Magistrado ResponsávelV
Data da Resolução03 de Novembro de 2016
EmissorSupremo Tribunal Administrativo (Portugal)

Acordam na Secção do Contencioso Administrativo do Supremo Tribunal Administrativo RELATÓRIO A………… e mulher, B…………, inconformados com o acórdão do Tribunal Central Administrativo Norte (TCAN) que negou provimento ao recurso que tinham interposto da sentença do Tribunal Administrativo e Fiscal (TAF) de Coimbra que julgara totalmente improcedente a acção administrativa comum que haviam intentado contra o Município de Montemor-o-Velho e contra o Presidente da Câmara Municipal de Montemor-o-Velho, …………, dele recorreram para este Supremo Tribunal, formulando, na respectiva alegação, as seguintes conclusões: “1.

- Por Acórdão do TCAN, notificado em 03/03/2014, foi o recurso de apelação apresentado pelos ora AA. julgado improcedente, por não provado, razão pela qual e por se considerar que tal decisão padece de evidente falta de fundamentação, se apresenta o presente recurso excepcional de revista.

  1. - Segundo o disposto nos artºs. 150.° n.°s 1 e 2 do CPTA e 672.°, n.° 1 do CPC, cabe recurso excepcional de revista quando esteja em causa uma questão cuja apreciação, pela sua relevância jurídica, seja claramente necessária para uma melhor aplicação do direito, estejam em causa interesses de particular relevância social, bem como a violação de lei substantiva ou processual.
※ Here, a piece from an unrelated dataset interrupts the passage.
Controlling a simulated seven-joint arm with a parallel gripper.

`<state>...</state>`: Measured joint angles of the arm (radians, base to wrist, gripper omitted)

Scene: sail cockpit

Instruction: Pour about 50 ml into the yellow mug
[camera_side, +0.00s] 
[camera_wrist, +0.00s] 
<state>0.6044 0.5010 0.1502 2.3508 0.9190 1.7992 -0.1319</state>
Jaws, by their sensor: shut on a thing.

  2. - Ora, salvo melhor opinião, crê-se que, in casu, se reúnem estas três circunstâncias que admitem o presente recurso, vejamos: 4.

    - Nos presentes autos, para além do bem jurídico vida, postergado por uma gestão da res publica ilegal/omissiva, questiona-se a legitimidade para a construção de obstáculos na via rodoviária (lombas artificiais no asfalto para redução de velocidade - LRV), pois a mesma não resulta de nenhum normativo legal; 5.

    - Questionam-se os valores sócio-culturais e as implicações políticas que a decisão do aresto determina e que podem minar a tranquilidade e paz social, o sentimento de segurança e garantia da prossecução de interesses não conflituantes, colocando em causa a eficácia do direito e pondo em dúvida a sua credibilidade, quer na formulação legal, quer na aplicação casuística; 6.

    - Trata-se de questão nova e original, ou seja, aferir da legalidade da construção de lombas redutoras de velocidade (LRV) em vias afectas ao trânsito rodoviário, que briga com a liberdade de trânsito prevista no artigo 30 do Código da Estrada, pois, tanto quanto foi possível apurar, inexiste legislação e/ou regulamentação, bem como jurisprudência e doutrina sobre o assunto (com excepção do Parecer do Procurador-Adjunto Dr. João Alves “Código da Estrada - Lombas Artificiais no Asfalto - Questões”, Verbo Jurídico, Abril de 2003, disponível em www.verbo.net ); 7.

    - Podendo abrir a porta a uma discricionariedade e arbitrariedade injustificáveis e, eventualmente, potenciadoras de um sentimento de impunidade que, social e juridicamente, não se podem aceitar; 8.

    - A novidade e originalidade da questão dos autos é de tal ordem e a complexidade que pode assumir é de tal monta, que obrigará a uma apurada operação de raciocínio, conjugando os diversos interesses conflituantes em causa, as razões de segurança (rodoviária, jurídica e social) e as necessidades de prevenção, sem descurar a necessidade de protecção jurídica das pessoas e dos seus bens, bem como os limites da intervenção municipal na gestão da res publica, tudo com vista a uma melhor aplicação do Direito e que impõe a intervenção deste STA através da admissão do presente recurso excepcional de revista.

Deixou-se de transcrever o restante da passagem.